» **Challenge**
Note each line of the listing that contains the string "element", and copy it.

[A run of records]
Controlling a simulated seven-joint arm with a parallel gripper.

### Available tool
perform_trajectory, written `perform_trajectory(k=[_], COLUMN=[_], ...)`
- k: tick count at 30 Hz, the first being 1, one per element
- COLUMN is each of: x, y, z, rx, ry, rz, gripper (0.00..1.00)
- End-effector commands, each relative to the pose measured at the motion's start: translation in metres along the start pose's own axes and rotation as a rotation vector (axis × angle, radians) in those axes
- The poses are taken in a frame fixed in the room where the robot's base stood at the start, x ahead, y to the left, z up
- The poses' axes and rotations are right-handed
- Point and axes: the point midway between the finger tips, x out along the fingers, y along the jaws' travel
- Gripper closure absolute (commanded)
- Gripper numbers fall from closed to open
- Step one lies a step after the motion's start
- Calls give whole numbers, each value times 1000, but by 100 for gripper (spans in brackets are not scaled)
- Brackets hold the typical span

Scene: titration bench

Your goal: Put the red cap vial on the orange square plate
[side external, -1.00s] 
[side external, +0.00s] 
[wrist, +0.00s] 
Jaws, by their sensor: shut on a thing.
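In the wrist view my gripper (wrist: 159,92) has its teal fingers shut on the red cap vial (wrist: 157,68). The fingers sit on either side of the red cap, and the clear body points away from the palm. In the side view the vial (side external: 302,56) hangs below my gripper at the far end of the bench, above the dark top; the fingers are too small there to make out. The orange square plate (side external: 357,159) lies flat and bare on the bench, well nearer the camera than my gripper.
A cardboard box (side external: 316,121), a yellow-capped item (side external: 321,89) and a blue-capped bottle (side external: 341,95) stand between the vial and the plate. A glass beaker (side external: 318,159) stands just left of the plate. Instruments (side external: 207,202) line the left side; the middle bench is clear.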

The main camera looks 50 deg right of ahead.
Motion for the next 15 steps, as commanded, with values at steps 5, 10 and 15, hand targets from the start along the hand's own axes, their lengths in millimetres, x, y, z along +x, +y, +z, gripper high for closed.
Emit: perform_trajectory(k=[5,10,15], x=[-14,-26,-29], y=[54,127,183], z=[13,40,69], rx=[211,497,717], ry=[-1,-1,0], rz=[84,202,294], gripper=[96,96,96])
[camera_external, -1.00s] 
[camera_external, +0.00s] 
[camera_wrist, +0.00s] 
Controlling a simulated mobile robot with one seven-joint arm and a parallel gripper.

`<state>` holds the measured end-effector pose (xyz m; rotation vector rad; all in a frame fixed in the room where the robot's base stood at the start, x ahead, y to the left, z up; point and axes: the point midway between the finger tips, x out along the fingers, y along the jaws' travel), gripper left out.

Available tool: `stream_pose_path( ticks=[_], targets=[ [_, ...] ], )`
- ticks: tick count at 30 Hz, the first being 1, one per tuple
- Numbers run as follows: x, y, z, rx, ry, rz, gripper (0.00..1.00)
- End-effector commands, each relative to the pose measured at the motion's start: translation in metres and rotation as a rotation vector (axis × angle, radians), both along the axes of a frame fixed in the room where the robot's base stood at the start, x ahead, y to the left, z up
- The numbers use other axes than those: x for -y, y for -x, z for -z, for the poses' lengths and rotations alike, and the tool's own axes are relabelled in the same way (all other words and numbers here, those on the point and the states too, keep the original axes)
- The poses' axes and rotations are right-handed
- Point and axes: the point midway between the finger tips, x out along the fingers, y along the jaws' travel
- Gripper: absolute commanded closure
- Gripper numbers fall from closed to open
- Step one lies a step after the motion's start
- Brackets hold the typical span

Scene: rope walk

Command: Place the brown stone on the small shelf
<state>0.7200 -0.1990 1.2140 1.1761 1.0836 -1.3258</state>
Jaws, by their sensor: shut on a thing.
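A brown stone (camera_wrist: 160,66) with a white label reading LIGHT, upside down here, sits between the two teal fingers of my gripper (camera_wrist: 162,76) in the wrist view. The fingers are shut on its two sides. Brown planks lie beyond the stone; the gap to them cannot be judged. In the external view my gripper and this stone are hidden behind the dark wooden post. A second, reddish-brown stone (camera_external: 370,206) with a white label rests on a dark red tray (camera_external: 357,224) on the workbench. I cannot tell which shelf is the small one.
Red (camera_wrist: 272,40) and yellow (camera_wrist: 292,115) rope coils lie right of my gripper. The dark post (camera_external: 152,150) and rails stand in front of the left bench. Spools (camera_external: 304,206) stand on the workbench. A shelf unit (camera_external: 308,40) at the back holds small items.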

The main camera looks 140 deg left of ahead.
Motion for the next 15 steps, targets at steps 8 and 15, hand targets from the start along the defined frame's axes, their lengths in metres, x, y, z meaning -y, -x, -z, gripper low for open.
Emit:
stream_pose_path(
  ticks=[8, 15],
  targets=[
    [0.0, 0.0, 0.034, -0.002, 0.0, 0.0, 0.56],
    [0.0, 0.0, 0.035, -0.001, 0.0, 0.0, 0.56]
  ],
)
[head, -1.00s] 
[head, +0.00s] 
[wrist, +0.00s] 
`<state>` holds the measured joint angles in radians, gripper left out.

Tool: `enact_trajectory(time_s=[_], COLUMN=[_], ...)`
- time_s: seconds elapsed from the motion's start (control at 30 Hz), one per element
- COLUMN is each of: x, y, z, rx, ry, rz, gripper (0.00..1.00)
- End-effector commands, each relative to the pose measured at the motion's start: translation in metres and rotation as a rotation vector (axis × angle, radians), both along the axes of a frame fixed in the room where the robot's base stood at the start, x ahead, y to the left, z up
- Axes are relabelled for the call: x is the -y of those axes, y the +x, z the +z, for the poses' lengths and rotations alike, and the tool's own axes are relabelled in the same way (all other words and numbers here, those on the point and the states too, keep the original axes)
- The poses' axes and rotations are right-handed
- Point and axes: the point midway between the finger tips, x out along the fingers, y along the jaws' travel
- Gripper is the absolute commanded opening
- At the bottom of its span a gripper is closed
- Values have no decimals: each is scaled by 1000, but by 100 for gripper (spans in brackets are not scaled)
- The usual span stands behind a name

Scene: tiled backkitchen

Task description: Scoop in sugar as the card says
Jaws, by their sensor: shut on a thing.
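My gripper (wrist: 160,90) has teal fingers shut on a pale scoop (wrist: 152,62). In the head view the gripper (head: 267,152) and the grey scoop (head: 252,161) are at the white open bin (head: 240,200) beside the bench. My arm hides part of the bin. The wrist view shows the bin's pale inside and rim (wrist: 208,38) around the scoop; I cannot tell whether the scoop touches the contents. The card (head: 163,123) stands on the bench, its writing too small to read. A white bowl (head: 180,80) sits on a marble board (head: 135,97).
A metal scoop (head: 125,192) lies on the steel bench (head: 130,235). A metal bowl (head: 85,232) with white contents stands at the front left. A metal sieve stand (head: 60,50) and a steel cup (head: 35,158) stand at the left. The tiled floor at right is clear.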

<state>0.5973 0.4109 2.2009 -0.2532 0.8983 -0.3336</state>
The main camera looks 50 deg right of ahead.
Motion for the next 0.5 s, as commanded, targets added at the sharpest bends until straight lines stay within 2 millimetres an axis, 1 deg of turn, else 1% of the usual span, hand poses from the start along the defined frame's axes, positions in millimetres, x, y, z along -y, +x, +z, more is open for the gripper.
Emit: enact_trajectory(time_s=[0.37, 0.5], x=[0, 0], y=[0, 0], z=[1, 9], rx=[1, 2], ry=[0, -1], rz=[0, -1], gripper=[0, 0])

» **Answer to this exercise**
- k: tick count at 30 Hz, the first being 1, one per element
- time_s: seconds elapsed from the motion's start (control at 30 Hz), one per element

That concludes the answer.